Just How Many Lines Does Broadsoft Really Have?

Broadsoft, in an announcement today, that's a pre-cursor to their annual "Connections Conference," highlighted the fact that they now have 41 percent of the Unified Communications market running over their cloud platform, trumpeting the fact that this number, which totals 15 million lines, represents more customers than Cisco or RingCentral have. This means, if one does some fast math, that there are roughly 40 million cloud communications customer lines on the various platforms, including Microsoft and Freeswitch that are using VoIP.

Given there are now over 3 billion connected Internet users worldwide, just how big is the 15 million number? It's a drop in the bucket as 40 percent of the world's population is now connected to the global network. In the USA alone at the end of 2015 there were 88 million high speed broadband customers placing the country second only to China.

Given cable companies are some of Broadsoft's larger customers it would appear that the Broadcloud product is not being fully deployed yet by them, and most likely the MSO's are running on Broadsoft's legacy switches, seeking to maximize their investment as they continue to have customers on at least the residential side, switch to their phone services from the incumbents.  The difference here, is the cable ops are running a more traditional hosted platform, for now, and likely will be the next to migrate to a cloud architecture, which places Broadsoft in a good position to capture a large portion of the cable connected callers who have not cut the cord. 

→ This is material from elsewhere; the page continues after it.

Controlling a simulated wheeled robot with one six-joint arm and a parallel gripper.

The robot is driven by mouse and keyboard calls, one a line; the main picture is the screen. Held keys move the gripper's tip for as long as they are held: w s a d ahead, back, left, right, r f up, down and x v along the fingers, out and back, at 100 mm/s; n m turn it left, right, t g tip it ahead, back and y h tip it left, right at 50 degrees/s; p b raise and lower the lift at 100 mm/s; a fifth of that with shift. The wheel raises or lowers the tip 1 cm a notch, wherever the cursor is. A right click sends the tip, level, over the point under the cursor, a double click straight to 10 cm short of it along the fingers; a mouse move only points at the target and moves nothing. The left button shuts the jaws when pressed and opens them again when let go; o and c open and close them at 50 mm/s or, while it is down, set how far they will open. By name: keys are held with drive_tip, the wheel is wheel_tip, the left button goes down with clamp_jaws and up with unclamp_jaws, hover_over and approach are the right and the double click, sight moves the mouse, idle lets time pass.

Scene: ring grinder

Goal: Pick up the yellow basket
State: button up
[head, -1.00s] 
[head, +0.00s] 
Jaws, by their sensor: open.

That said, given the cord-cutting with cable tv on the content side, and the rising never corder generation, this may not occur as richly as some would like to see. 

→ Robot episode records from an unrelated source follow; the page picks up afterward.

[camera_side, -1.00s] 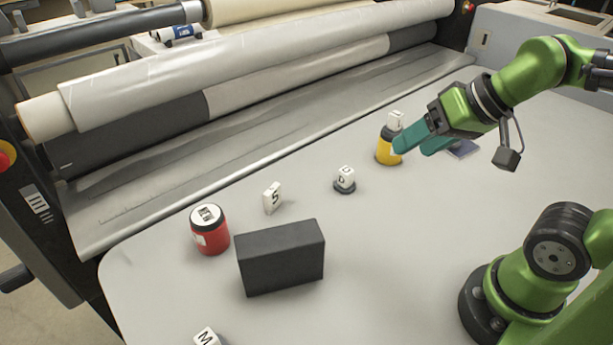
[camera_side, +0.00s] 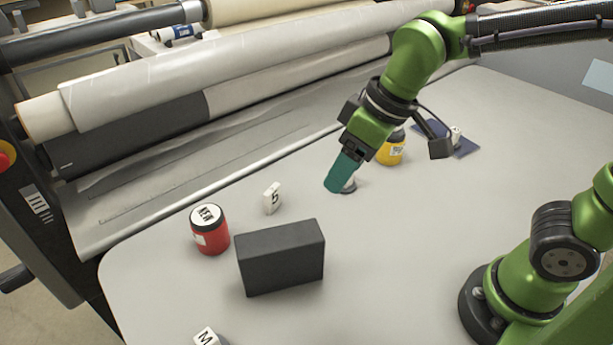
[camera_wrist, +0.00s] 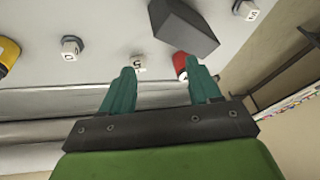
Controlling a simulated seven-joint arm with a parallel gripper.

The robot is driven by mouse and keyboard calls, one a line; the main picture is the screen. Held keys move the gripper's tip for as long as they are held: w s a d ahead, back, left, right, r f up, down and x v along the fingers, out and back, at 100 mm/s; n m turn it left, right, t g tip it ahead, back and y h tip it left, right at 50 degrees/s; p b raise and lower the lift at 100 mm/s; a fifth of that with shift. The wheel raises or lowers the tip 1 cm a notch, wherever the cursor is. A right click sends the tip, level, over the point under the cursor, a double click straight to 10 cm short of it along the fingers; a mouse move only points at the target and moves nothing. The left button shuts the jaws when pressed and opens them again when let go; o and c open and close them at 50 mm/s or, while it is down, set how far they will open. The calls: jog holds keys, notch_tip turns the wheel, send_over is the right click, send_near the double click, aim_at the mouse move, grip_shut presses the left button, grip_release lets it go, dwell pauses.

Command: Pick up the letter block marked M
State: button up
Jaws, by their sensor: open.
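The white block marked M (camera_side: 207,338) lies at the bottom edge of the side view, partly cut off. In the wrist view the M block (camera_wrist: 250,11) shows at the top right, beyond the dark box. My gripper (camera_side: 341,184) is over the middle of the table, well away from the M block, in front of a small block on a dark round base that it largely hides. In the wrist view my gripper (camera_wrist: 163,68) has its two teal fingers apart with nothing held; the S block (camera_wrist: 138,65) shows between them, farther off.
A dark box (camera_side: 281,258) stands between my gripper and the M block.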

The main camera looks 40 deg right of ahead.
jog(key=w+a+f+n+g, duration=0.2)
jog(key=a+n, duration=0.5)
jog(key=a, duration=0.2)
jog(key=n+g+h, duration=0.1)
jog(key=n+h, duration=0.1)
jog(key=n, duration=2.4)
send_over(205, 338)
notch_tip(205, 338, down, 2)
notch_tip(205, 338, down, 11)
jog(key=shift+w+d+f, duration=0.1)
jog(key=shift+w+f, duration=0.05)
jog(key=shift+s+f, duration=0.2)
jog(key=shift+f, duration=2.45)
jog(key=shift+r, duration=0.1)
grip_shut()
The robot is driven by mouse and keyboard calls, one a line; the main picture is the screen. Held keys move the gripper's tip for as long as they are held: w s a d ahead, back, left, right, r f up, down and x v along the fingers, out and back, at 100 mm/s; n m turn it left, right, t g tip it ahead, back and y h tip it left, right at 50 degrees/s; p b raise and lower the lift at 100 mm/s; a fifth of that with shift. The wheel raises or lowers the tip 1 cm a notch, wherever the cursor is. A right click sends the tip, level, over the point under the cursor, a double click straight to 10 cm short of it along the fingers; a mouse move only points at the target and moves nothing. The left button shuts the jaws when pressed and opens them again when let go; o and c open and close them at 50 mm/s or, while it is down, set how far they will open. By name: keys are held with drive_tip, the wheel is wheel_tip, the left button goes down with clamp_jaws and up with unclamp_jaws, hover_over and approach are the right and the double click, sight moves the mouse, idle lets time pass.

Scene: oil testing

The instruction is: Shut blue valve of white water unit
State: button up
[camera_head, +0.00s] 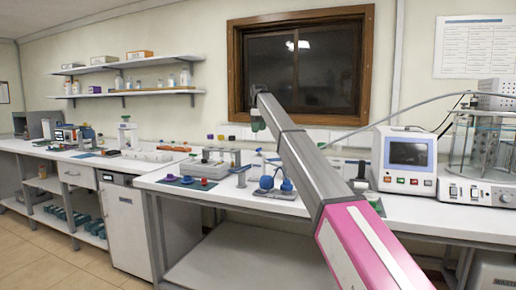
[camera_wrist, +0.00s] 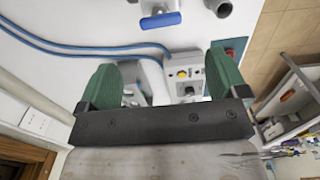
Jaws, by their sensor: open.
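In the wrist view, a blue bar-shaped valve handle (camera_wrist: 160,19) sits on a grey fitting at the top, over a white surface. It lies ahead of my gripper (camera_wrist: 164,78), apart from the fingers. My gripper has two green fingers spread wide, with no object clearly held between them. A small light-coloured box with a yellow button (camera_wrist: 182,73) shows between and beyond the fingers. I cannot tell whether it belongs to the white water unit. In the head view, my gripper (camera_head: 258,121) is small and partly hidden by my arm, above the bench near the window.
Blue hoses (camera_wrist: 80,47) run across the white surface to the left of the box. In the head view, blue knobs (camera_head: 266,183) stand on the bench (camera_head: 235,193). A white instrument with a screen (camera_head: 404,160) stands to the right. A wooden-framed window (camera_head: 300,72) is behind.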

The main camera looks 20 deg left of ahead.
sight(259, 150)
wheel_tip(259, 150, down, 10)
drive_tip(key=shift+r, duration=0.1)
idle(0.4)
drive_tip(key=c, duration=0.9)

Why Are We Still Paying for Voicemail?

A few years ago the New York Times published a story about Voicemail usage being on the decline. If the wrote that same story today, my guess is that they would find that on the decline was an understatement. It's more than likely in free fall.

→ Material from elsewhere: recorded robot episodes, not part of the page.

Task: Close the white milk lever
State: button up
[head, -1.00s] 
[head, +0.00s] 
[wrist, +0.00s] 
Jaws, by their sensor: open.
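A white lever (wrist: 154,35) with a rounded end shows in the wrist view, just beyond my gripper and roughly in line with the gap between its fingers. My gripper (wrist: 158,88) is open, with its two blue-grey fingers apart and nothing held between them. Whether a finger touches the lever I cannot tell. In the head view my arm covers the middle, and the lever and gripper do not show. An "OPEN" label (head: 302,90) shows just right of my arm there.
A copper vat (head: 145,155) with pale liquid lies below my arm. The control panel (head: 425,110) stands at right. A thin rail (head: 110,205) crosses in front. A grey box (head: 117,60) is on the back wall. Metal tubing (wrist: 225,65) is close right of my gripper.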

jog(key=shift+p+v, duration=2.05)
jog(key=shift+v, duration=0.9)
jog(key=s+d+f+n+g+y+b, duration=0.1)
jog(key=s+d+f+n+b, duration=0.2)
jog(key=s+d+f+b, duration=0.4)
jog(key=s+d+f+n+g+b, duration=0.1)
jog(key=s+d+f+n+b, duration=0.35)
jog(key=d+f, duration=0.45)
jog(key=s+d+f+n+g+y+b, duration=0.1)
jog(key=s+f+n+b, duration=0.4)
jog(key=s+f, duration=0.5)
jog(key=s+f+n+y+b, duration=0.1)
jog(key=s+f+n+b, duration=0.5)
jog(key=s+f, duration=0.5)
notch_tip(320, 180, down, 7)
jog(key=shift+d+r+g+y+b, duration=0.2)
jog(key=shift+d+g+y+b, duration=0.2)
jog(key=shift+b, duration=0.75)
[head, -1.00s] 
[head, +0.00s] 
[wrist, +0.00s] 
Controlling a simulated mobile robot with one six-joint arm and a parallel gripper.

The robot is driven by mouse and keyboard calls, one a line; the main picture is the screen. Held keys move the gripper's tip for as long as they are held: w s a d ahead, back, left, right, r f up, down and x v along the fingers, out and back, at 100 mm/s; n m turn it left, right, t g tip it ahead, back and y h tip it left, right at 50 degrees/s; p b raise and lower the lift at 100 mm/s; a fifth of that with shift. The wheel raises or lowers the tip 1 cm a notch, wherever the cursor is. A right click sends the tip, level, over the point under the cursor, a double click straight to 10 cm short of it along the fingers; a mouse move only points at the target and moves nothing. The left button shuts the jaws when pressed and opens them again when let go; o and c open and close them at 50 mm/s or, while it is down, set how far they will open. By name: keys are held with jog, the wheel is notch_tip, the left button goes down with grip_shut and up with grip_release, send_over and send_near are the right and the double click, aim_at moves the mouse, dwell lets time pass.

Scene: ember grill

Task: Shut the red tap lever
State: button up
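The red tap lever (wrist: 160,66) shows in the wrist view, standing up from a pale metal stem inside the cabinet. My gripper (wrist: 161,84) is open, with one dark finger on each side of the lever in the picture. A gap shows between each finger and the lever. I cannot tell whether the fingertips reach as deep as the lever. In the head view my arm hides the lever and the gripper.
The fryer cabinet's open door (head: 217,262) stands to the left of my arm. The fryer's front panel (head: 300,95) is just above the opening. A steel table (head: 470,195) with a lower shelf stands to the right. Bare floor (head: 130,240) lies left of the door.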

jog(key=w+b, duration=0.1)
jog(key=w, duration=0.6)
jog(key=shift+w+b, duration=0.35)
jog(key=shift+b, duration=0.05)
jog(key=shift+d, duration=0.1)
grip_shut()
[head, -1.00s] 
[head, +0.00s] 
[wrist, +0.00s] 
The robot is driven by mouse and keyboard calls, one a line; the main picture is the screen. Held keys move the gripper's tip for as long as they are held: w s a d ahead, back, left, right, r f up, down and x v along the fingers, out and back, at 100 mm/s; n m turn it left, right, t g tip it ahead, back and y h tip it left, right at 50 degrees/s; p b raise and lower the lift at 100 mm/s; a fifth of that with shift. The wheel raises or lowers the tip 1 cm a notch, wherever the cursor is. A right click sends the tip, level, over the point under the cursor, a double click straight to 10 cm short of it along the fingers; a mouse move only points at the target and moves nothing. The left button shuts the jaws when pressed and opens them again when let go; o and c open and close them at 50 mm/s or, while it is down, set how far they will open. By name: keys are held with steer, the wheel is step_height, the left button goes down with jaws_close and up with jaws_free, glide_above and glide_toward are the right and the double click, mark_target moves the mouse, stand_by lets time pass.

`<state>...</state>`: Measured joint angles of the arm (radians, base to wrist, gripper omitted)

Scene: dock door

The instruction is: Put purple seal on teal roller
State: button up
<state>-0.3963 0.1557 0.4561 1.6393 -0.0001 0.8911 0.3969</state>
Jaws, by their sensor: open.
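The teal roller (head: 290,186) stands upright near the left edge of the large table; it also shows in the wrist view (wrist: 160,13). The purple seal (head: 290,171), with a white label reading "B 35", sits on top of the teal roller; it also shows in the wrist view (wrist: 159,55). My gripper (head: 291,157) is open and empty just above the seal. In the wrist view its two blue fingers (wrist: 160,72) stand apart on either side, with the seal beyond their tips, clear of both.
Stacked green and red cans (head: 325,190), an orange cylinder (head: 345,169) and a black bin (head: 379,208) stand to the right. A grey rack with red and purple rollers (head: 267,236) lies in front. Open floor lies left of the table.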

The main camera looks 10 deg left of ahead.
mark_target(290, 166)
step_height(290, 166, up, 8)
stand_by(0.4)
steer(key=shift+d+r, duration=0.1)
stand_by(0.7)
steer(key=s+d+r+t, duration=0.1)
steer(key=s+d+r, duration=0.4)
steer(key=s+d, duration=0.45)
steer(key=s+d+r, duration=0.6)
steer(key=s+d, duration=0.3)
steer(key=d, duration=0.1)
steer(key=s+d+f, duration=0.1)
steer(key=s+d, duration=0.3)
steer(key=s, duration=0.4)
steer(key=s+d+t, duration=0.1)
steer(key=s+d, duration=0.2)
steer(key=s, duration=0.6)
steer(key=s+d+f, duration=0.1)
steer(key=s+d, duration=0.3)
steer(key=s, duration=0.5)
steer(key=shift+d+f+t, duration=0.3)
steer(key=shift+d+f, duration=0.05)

Basically, most of the people I know text before they call someone, or schedule calls for business. In my own case, I'll use a conference bridge vs. just calling someone at an agreed upon time in order to avoid the hassle of a call coming in just before the scheduled call is to occur on either side. A conference call is like an appointment, evidenced by the number of people who often say, "I'll have to cut this short, I have a call scheduled in a few minutes" or "I have a hard stop at...." Both are tells that your time is limited with them, and like the other people, you should have scheduled your call.

But voicemail as we know it is from the mobile operators is rather antiquated. You can't forward the message easily. The message can't be downloaded, usually. And the message is not usually transcribed. Those three functions have been around for a long time from third party service providers, but while those services have seen users stick with them, those same people are the ones who are not using voicemail from the mobile operator.

But the biggest deathblow voicemail has is it's own premise. Too many people don't like playing voicemail tag. That's the endless game of leaving a message to get a message back some hours later, only to have it lead to yet another message being left.

It's time to be able to turn off voice mail....I just wonder which mobile operator will offer that option first, and reduce your bill too....now wouldn't that be an uncarrier move.....?

Is Broadsoft Competing With Their Customers?

Broadsoft announced the acquisition of VoIP Logic yesterday. When I looked over the web site of VoIP Logic all I could read from it is they provide a white label solution to others who want to be carriers. If that's the case, one of two directions are possible following the acquisition.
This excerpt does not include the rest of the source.